** start Data in this exercise **

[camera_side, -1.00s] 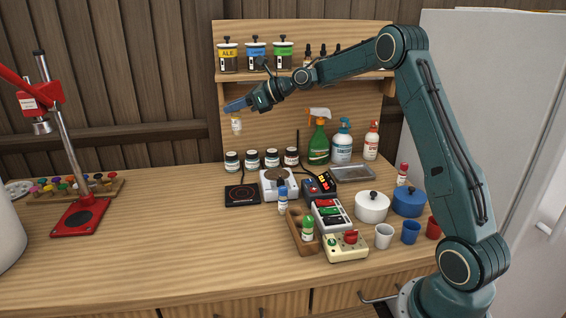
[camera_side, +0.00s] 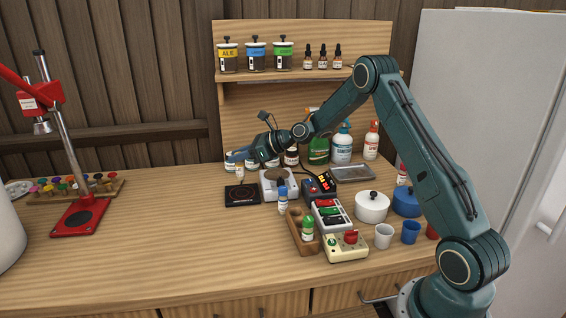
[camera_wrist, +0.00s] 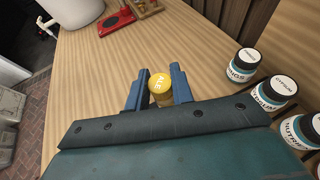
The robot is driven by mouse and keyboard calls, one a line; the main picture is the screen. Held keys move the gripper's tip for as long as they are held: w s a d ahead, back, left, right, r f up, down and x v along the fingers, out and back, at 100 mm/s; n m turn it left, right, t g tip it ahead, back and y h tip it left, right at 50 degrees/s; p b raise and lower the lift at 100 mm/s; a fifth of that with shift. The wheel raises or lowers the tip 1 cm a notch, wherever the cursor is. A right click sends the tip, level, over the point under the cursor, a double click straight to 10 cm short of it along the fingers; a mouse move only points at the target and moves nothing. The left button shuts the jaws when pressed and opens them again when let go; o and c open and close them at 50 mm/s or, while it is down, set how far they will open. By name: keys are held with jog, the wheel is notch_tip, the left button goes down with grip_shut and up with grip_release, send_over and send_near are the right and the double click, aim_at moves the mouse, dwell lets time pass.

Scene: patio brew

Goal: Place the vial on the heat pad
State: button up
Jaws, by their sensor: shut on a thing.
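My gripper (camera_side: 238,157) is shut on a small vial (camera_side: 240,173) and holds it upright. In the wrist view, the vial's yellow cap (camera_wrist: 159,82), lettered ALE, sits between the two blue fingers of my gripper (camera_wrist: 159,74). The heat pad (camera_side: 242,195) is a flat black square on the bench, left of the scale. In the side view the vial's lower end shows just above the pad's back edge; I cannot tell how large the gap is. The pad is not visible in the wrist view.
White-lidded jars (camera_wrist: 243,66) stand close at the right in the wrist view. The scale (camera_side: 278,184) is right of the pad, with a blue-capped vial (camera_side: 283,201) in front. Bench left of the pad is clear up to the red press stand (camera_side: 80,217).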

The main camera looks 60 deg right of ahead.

** end Data in this exercise **
** start Data in this exercise **

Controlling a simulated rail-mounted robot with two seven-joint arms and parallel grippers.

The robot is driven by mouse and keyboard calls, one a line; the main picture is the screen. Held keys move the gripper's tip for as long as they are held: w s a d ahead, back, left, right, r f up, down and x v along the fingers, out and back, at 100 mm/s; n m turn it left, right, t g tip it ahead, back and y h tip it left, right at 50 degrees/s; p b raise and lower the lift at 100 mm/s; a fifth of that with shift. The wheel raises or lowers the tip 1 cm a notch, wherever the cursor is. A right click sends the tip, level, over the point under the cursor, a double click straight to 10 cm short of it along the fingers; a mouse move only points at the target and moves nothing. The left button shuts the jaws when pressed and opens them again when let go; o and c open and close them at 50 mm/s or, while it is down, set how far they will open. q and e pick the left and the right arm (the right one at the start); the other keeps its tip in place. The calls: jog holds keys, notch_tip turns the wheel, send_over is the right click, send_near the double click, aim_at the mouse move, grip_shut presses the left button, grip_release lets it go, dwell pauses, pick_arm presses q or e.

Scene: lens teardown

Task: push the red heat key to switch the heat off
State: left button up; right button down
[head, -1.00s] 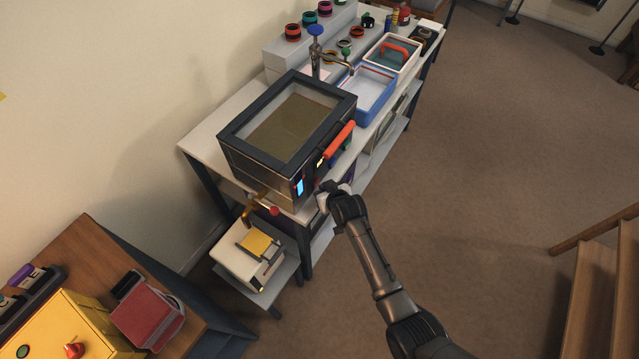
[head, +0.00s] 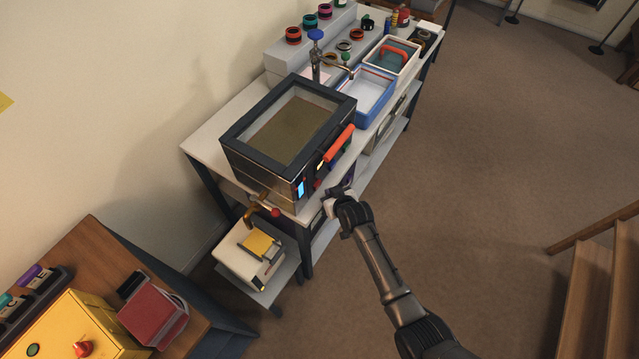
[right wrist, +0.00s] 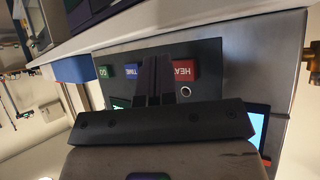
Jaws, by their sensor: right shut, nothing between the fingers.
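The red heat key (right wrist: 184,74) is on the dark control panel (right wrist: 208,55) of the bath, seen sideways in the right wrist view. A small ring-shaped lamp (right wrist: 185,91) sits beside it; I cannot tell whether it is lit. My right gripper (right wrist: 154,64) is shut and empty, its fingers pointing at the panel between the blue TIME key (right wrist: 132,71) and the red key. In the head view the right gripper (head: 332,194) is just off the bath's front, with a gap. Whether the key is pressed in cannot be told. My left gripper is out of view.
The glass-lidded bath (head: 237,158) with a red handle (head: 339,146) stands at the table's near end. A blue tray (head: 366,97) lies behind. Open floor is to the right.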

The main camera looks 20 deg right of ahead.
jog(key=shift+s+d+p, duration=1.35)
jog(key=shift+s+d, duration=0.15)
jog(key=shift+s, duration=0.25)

** end Data in this exercise **

▶ _Goal of the exercise_: Take every line above carrying "Scene" and return it.

▶ _Exercise response_:
Scene: patio brew
Scene: lens teardown

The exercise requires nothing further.